====== DATA LINES

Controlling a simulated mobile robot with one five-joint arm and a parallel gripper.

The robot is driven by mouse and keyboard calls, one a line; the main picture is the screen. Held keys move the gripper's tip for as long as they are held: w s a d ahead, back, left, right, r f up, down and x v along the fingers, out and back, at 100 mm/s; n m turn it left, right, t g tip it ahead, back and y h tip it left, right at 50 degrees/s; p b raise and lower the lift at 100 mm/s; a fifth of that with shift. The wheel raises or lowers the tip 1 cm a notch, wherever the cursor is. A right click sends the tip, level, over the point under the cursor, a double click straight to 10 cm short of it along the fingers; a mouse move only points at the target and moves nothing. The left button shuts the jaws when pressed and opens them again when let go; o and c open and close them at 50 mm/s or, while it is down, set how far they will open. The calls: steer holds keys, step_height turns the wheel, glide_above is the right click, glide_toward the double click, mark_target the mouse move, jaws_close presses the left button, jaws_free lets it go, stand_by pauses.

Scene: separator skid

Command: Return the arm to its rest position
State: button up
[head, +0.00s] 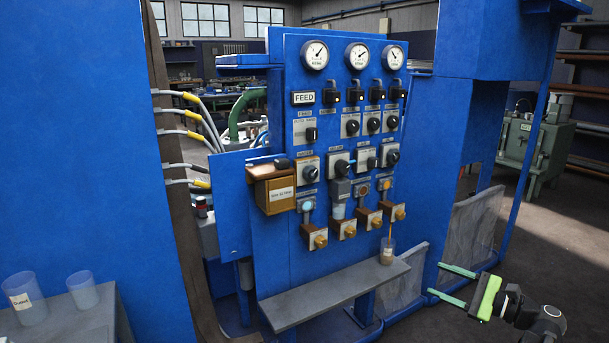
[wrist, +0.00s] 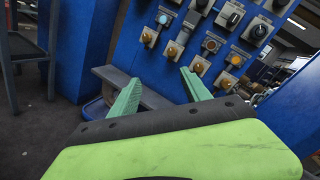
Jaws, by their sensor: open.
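My gripper (head: 453,284) is at the lower right of the head view, with its two green fingers spread apart and nothing between them. It is to the right of the blue control panel (head: 270,235) and its grey shelf (head: 330,292), clear of both. In the wrist view my gripper (wrist: 160,92) also shows open and empty, with the panel's knobs beyond the fingers.
A clear cup (head: 387,256) stands on the shelf's right end. Two more cups, one labelled (head: 24,300) and one plain (head: 83,291), stand on a grey surface at lower left. A blue column (head: 455,150) is behind my gripper. Open floor (head: 560,240) lies at right.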

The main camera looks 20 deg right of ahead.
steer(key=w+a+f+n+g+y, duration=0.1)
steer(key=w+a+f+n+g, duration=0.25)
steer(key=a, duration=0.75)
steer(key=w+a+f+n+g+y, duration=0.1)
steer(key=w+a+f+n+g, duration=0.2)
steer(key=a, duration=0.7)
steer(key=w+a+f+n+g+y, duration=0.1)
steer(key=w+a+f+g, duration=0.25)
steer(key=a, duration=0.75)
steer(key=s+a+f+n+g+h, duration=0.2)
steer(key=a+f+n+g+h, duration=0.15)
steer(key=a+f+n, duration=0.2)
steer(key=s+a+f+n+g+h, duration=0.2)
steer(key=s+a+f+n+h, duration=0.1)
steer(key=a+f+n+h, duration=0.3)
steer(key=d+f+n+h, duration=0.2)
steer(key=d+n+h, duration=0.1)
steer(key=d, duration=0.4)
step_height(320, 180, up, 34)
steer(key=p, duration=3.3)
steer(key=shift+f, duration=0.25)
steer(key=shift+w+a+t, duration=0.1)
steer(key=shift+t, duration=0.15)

============

> DIRECTIONS: Every line containing the string "robot" must be listed.

> RESULT OF THIS EXERCISE:
Controlling a simulated mobile robot with one five-joint arm and a parallel gripper.
The robot is driven by mouse and keyboard calls, one a line; the main picture is the screen. Held keys move the gripper's tip for as long as they are held: w s a d ahead, back, left, right, r f up, down and x v along the fingers, out and back, at 100 mm/s; n m turn it left, right, t g tip it ahead, back and y h tip it left, right at 50 degrees/s; p b raise and lower the lift at 100 mm/s; a fifth of that with shift. The wheel raises or lowers the tip 1 cm a notch, wherever the cursor is. A right click sends the tip, level, over the point under the cursor, a double click straight to 10 cm short of it along the fingers; a mouse move only points at the target and moves nothing. The left button shuts the jaws when pressed and opens them again when let go; o and c open and close them at 50 mm/s or, while it is down, set how far they will open. The calls: steer holds keys, step_height turns the wheel, glide_above is the right click, glide_toward the double click, mark_target the mouse move, jaws_close presses the left button, jaws_free lets it go, stand_by pauses.

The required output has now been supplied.